Former Marine Cpl. Nathan Groome was home from Iraq and looking for a job when friends told him veterans were in demand at Home Depot.

“The idea was presented to me that they pay well and they like military veterans. I thought, I’ll give it a shot,” said Groome, 24, who now works in the paint department at a Home Depot in Littleton.

Other companies, such as Denver-based Qwest, also recruit veterans. But the big-box chain, which has more than 1,800 stores nationwide, is doing so on a scale that dwarfs most other efforts. The company has even given the recruitment drive a military-sounding name: Operation Career Front.

Since 2003, Home Depot has hired 43,000 veterans, said JoAnn Compton, human resources manager for the Littleton store. Veterans represent 13 percent of the Atlanta-based chain’s workforce.

“The philosophy is that military folks come with great leadership, great skills and work ethic, and fit in well with Home Depot,” Compton said.

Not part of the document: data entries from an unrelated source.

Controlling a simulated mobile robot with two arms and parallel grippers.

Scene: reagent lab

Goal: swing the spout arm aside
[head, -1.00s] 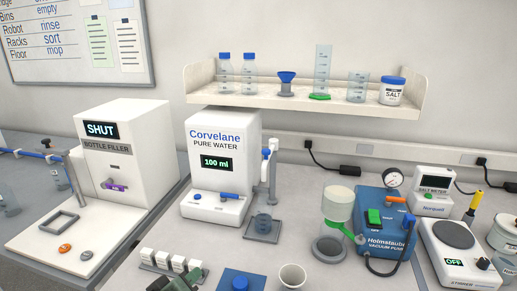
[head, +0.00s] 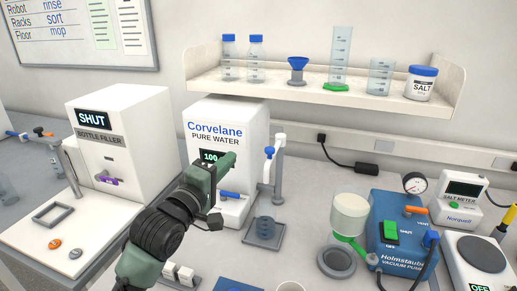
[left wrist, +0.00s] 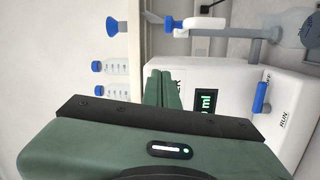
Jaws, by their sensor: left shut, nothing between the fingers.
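The Corvelane pure water dispenser (head: 228,118) is a white box with a small display, partly covered by my left arm. At its right side a grey post (head: 278,180) carries the white spout arm with a blue part (head: 269,153). In the left wrist view the post (left wrist: 240,30) lies sideways at the top, with the spout's blue part (left wrist: 180,32) near it. My left gripper (head: 230,160) is shut and empty in front of the dispenser's display, left of the spout and apart from it. It also shows in the left wrist view (left wrist: 163,76).
The bottle filler (head: 120,140) is to the left, the vacuum pump (head: 395,225) to the right. A shelf (head: 300,92) with bottles and glassware hangs above. A funnel-topped vessel (head: 350,215) stands before the pump.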

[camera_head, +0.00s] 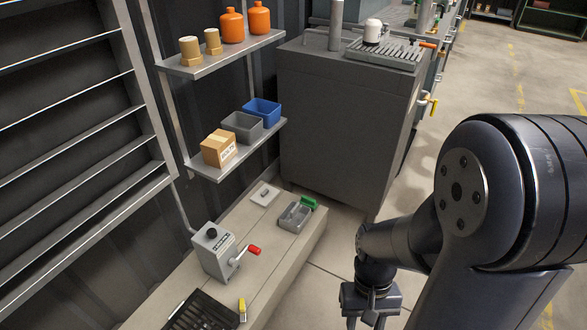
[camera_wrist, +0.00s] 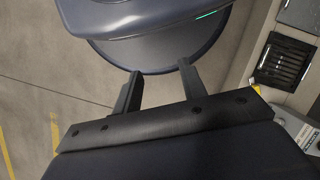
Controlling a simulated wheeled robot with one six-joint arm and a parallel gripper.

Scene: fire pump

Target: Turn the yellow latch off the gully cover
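The gully cover (camera_head: 198,314) is a black slatted grate at the front end of the pale ledge, cut off by the bottom edge of the head view. The small yellow latch (camera_head: 242,309) is at its right edge. The cover also shows at the right of the wrist view (camera_wrist: 285,62), with a bit of the yellow latch (camera_wrist: 257,89) at its near edge. My gripper (camera_head: 368,319) hangs over the floor, to the right of the ledge and apart from the latch. In the wrist view its two fingers (camera_wrist: 160,70) are spread with nothing between them.
A grey box with a red-tipped lever (camera_head: 213,252) stands on the ledge just behind the cover. A grey tray (camera_head: 294,216) and a green item (camera_head: 308,203) are farther back. A dark cabinet (camera_head: 345,125) stands behind. The floor between ledge and arm is clear.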

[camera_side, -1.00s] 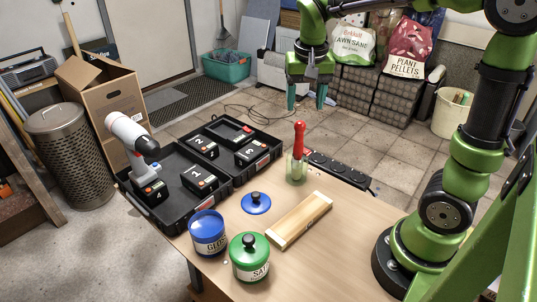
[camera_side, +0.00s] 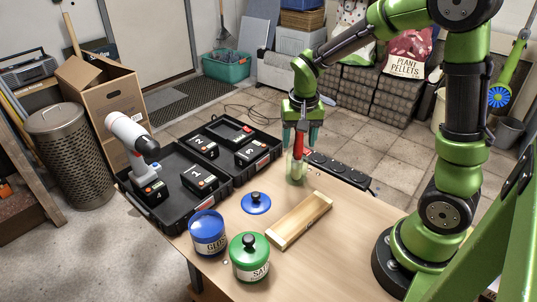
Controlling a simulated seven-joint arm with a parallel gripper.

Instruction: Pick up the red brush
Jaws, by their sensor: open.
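The red brush (camera_side: 298,143) stands upright in a small clear glass (camera_side: 296,172) near the back edge of the wooden table. Its red handle points up and its lower end is inside the glass. My gripper (camera_side: 300,146) points down at the top of the brush. Its fingers are open, one showing on each side of the red handle. Whether a finger touches the handle cannot be told from this side view.
A black power strip (camera_side: 340,168) lies just right of the glass. A black tool case (camera_side: 205,185) with batteries and a drill (camera_side: 133,138) is at left. A blue lid (camera_side: 256,203), blue jar (camera_side: 208,235), green jar (camera_side: 249,258) and wooden tray (camera_side: 300,222) stand in front.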

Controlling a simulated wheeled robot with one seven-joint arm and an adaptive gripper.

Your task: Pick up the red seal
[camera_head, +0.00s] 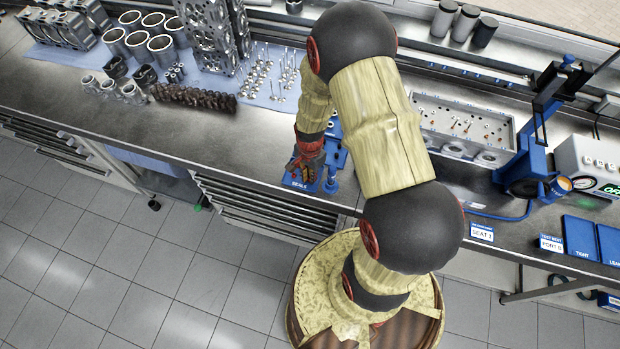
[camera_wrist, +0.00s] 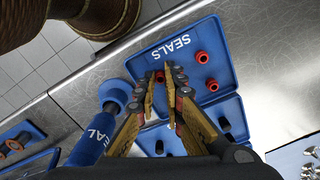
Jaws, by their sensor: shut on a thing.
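The blue SEALS tray (camera_wrist: 180,42) lies under my gripper (camera_wrist: 164,74), which points down over it in the wrist view. Its fingers are shut with a small bit of red between the tips, a red seal (camera_wrist: 160,76) mostly hidden by them. Two other red seals, one upper (camera_wrist: 202,57) and one lower (camera_wrist: 212,85), rest in the tray to the right of the fingers. In the head view my gripper (camera_head: 308,160) is low over the same tray (camera_head: 299,184), and the seals there are hidden or too small to tell.
A blue upright post lettered SEAL (camera_wrist: 93,140) stands close left of the fingers. A second blue tray (camera_wrist: 236,108) with small dark parts adjoins below. Bare bench (camera_head: 225,135) is free left of the tray.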

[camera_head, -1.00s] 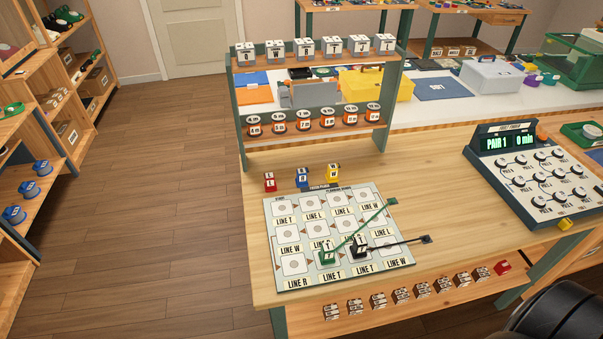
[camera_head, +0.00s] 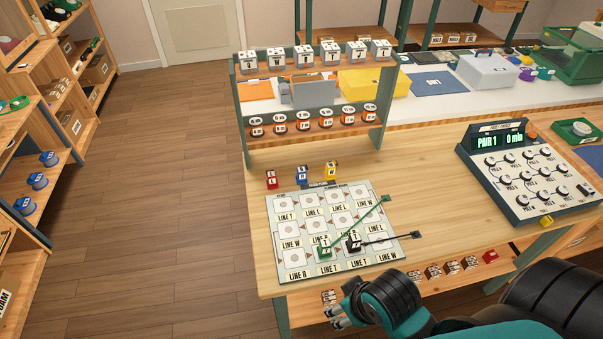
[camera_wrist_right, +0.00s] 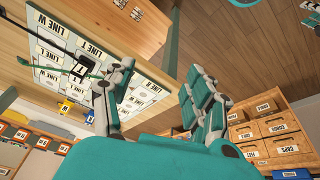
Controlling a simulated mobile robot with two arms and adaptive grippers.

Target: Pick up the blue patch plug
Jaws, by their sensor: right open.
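The blue patch plug (camera_head: 302,176) stands upright on the table behind the patch board (camera_head: 397,253), between a red plug (camera_head: 271,179) and a yellow plug (camera_head: 332,171). It also shows in the right wrist view (camera_wrist_right: 66,108), small, past the board's edge. My right gripper (camera_head: 334,312) is at the front edge of the table, low in the head view, well apart from the blue plug. In the right wrist view the gripper's fingers (camera_wrist_right: 155,98) are spread with nothing between them. My left gripper is not in view.
A green plug (camera_head: 324,248) and a black plug (camera_head: 353,243) with cords stand on the board. A rack (camera_head: 243,140) of labelled blocks rises behind the plugs. A dial console (camera_head: 530,170) sits at the right.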

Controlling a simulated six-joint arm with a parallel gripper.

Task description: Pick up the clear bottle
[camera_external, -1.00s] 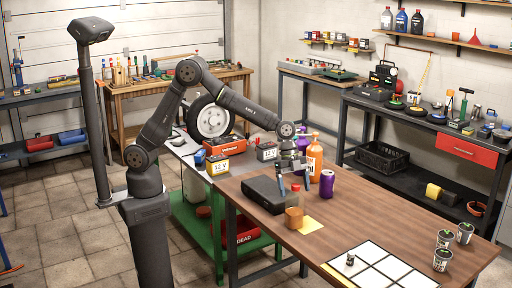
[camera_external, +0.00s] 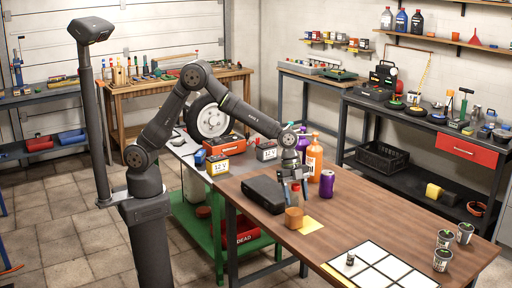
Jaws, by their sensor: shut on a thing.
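The clear bottle (camera_external: 295,198) is small in the view, with a dark reddish cap (camera_external: 295,187). It is upright at the table's left part, just behind a brown-orange block or cup. My gripper (camera_external: 294,190) points down from above, its two fingers on either side of the bottle's upper part and shut on it. The fingers partly cover the bottle, and its base is hidden behind the brown-orange object (camera_external: 294,218). I cannot tell whether the bottle touches the table.
A black case (camera_external: 263,194) lies left of the gripper. A purple can (camera_external: 327,184) and an orange bottle (camera_external: 314,158) stand to the right and behind.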

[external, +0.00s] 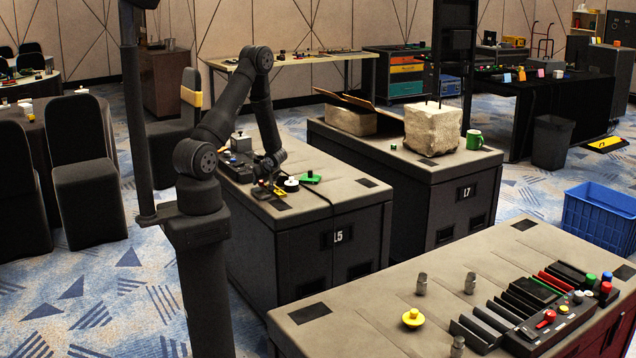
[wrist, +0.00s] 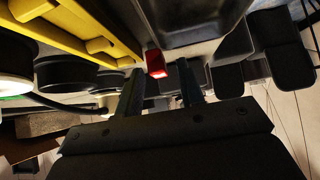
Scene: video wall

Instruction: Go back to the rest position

Groome was in command of a Humvee patrolling outside Fallujah when a roadside bomb blast punched through the floorboards and left him with scarred legs and a vivid memory.

“There was no illumination from the moon,” he said. “It was sweat-sticking-to-your-back type of hot even at night. It was normal quiet and there was just a loud bang and I heard a ringing in my ears.”

The leadership experience and skills he learned in the Marine Corps make him an asset to his employer, said Groome, who plans to go back to college and become a history teacher.

Pamela Moran, 25, who was a member of an Army crew that worked on a Patriot missile battery, also works at Home Depot. She expects the discipline she learned in the Army to help her in the work world. But the job skills she learned in the military aren’t much use, said Moran, who is working part time and attending community college.

“Honestly,” she said, “I can’t do anything with what I learned.”